I'm wonderring why are memory barriers needed and I have read some articles about this toppic.
Someone says it's because of cpu out-of-order execution while others say it is because of cache consistency problems which store buffer and invalidate queue cause.
So, what's the real reason that memory barriers are needed? cpu out-of-order execution or cache consistency problems? or both? Does cpu out-of-order execution have something to do with cache consistency? and what's the difference between x86 and arm?
1 Answers
You need barriers to order this core / thread's accesses to globally-visible coherent cache when the ISA's memory ordering rules are weaker than the semantics you need for your algorithm.
Cache is always coherent, but that's a separate thing from consistency (ordering between multiple operations).
You can have memory reordering on an in-order CPU. In more detail, How is load->store reordering possible with in-order commit? shows how you can get memory reordering on a pipeline that starts executing instructions in program order, but with a cache that allows hit-under-miss and/or a store buffer allowing OoO commit.
Related:
- Does an x86 CPU reorder instructions? talks about the difference between memory reordering vs. out of order exec. (And how x86's strongly ordered memory model is implemented on top of aggressive out-of-order execution by having hardware track ordering, with the store buffer decoupling store execution from store visibility to other threads/cores.)

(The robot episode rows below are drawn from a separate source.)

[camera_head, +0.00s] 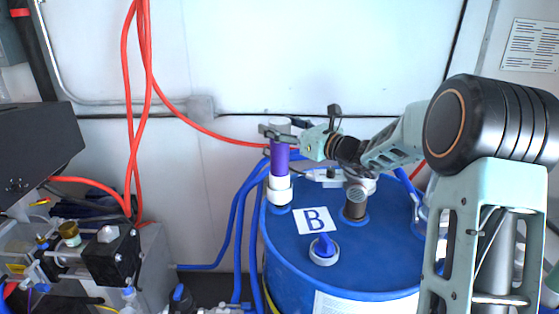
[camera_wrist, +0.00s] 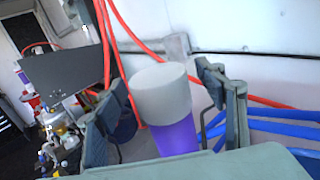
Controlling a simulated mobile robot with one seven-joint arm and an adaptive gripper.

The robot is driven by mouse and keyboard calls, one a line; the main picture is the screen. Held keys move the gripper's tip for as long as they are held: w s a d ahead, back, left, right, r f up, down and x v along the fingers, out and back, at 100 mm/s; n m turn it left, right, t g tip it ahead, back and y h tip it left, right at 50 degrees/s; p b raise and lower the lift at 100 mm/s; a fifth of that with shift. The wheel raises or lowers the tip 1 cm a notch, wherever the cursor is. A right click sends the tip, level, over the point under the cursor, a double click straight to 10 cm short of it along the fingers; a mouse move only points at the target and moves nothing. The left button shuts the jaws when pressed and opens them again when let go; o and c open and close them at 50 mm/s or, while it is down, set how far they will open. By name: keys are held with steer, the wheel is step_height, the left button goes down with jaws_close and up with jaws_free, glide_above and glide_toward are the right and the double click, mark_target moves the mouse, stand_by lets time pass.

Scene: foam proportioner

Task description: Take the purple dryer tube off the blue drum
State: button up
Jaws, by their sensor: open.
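The purple dryer tube (camera_head: 279,161) stands upright near the left rim of the blue drum's top (camera_head: 292,235). It has a white-grey cap above and a white collar below. My gripper (camera_head: 274,133) is at the tube's upper end, just under the cap top. In the wrist view, the tube's pale cap and purple body (camera_wrist: 179,138) stand between my two open fingers (camera_wrist: 155,98), with gaps visible at both sides. The tube's lower part is hidden in the wrist view.
A second fitting with a metal neck (camera_head: 355,201) and a white-ringed blue port (camera_head: 323,251) are on the drum top, by a "B" label (camera_head: 315,220). Blue hoses (camera_head: 239,215) run beside the drum's left. Red hoses (camera_head: 148,90) hang at left. A wall is behind.

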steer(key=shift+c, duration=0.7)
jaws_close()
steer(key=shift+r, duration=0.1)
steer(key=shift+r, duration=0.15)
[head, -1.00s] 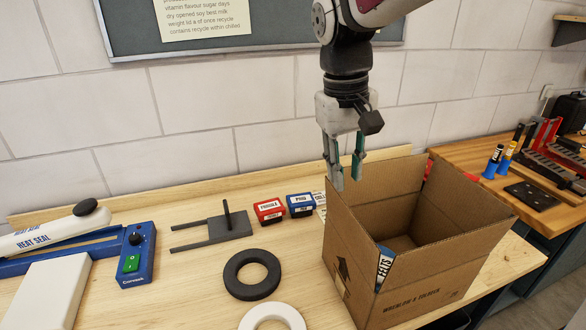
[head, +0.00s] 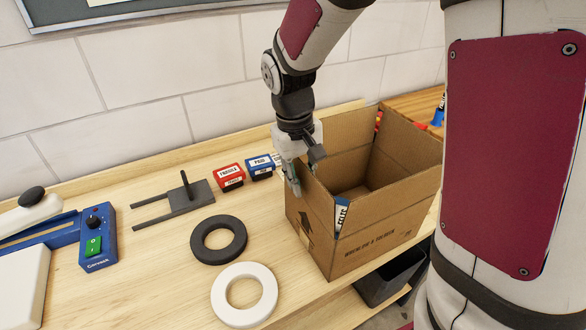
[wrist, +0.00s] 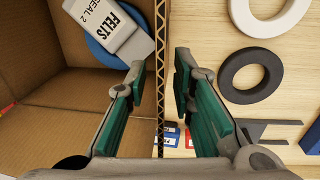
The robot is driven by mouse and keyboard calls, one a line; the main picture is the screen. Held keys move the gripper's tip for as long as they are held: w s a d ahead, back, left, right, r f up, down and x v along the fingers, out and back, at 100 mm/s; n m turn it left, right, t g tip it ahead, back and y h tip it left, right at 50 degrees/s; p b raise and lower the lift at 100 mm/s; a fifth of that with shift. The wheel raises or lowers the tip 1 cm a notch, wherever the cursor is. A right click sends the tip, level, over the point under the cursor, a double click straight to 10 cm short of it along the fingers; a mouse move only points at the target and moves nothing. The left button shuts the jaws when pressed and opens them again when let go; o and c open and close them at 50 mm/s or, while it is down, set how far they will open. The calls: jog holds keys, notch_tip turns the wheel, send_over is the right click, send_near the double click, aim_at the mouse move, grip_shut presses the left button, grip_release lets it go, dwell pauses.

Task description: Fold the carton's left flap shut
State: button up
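The brown cardboard carton (head: 370,245) stands open at the bench's right end, its flaps upright. Its left flap (head: 316,207) stands up, seen edge-on in the wrist view (wrist: 160,50). My gripper (head: 297,181) points down at the flap's top edge. In the wrist view my gripper (wrist: 159,90) is open, with one green-padded finger on each side of the edge. Gaps show between the pads and the cardboard, so it does not clasp it.
Left of the carton lie a black ring (head: 205,250), a white ring (head: 222,300), a dark forked plate (head: 190,197), a red box (head: 228,178) and a blue box (head: 259,167). A heat sealer (head: 98,245) stands farther left. A black bin (head: 390,278) is below the bench.

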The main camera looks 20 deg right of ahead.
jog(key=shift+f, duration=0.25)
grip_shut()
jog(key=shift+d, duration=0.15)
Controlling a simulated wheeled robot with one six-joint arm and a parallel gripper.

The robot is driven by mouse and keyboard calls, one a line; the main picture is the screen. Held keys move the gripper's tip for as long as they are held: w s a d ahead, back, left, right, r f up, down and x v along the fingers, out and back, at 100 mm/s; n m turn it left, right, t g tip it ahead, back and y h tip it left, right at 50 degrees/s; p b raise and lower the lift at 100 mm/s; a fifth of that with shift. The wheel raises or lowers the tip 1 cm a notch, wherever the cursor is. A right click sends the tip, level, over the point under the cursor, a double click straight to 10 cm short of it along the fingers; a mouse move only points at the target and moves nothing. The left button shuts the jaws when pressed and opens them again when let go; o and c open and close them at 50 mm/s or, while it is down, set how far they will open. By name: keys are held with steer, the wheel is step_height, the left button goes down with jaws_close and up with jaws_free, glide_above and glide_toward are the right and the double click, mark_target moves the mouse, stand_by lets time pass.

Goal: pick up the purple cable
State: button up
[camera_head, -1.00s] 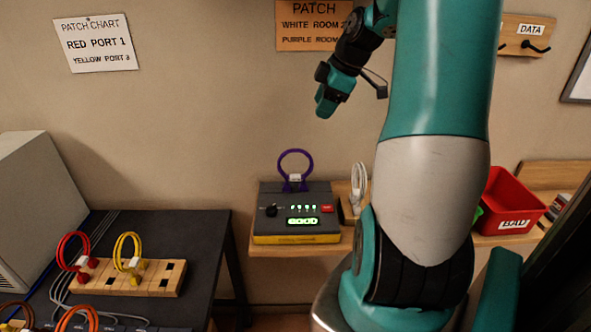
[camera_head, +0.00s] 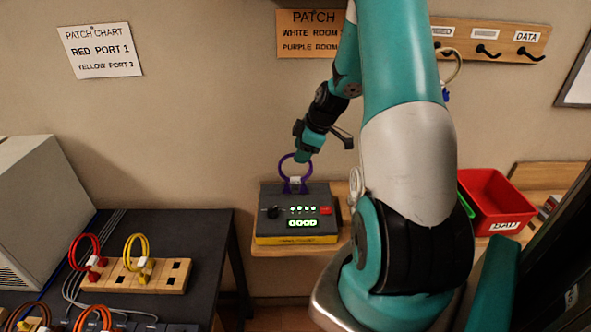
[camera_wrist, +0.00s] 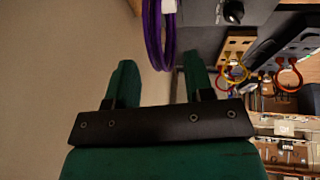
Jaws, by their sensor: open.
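The purple cable (camera_head: 283,166) is a loop standing upright on top of a dark tester box (camera_head: 270,226) on the wooden shelf, with a pale tag or tie on it. My gripper (camera_head: 303,156) is just above the loop, overlapping its top right in the head view. In the wrist view the purple cable (camera_wrist: 154,35) hangs at the top, between the lines of the two green fingers and beyond their tips. My gripper (camera_wrist: 158,72) is open with nothing between its fingers.
The box has a knob, green lights and a red button. A red bin (camera_head: 497,200) stands to the right. A wooden block (camera_head: 150,278) with red and yellow cables is on the dark table (camera_head: 205,235) at left. Hooks (camera_head: 487,50) are on the wall.

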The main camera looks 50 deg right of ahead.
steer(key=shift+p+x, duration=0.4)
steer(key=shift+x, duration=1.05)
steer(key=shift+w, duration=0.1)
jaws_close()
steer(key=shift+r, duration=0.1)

- x86 memory ordering: Loads Reordered with Earlier Stores vs. Intra-Processor Forwarding
- Globally Invisible load instructions
See also https://preshing.com/20120710/memory-barriers-are-like-source-control-operations/ and https://preshing.com/20120930/weak-vs-strong-memory-models for some more basics. x86 has a "strong" memory ordering model: program order plus a store buffer with store-forwarding. C++ acquire
and release
are "free", only atomic RMWs and seq_cst stores need barriers.
ARM has a "weak" memory ordering model: only C++ memory_order_consume
(data dependency ordering) is "free", acquire and release require special instructions (like ldar
/ stlr
) or barriers.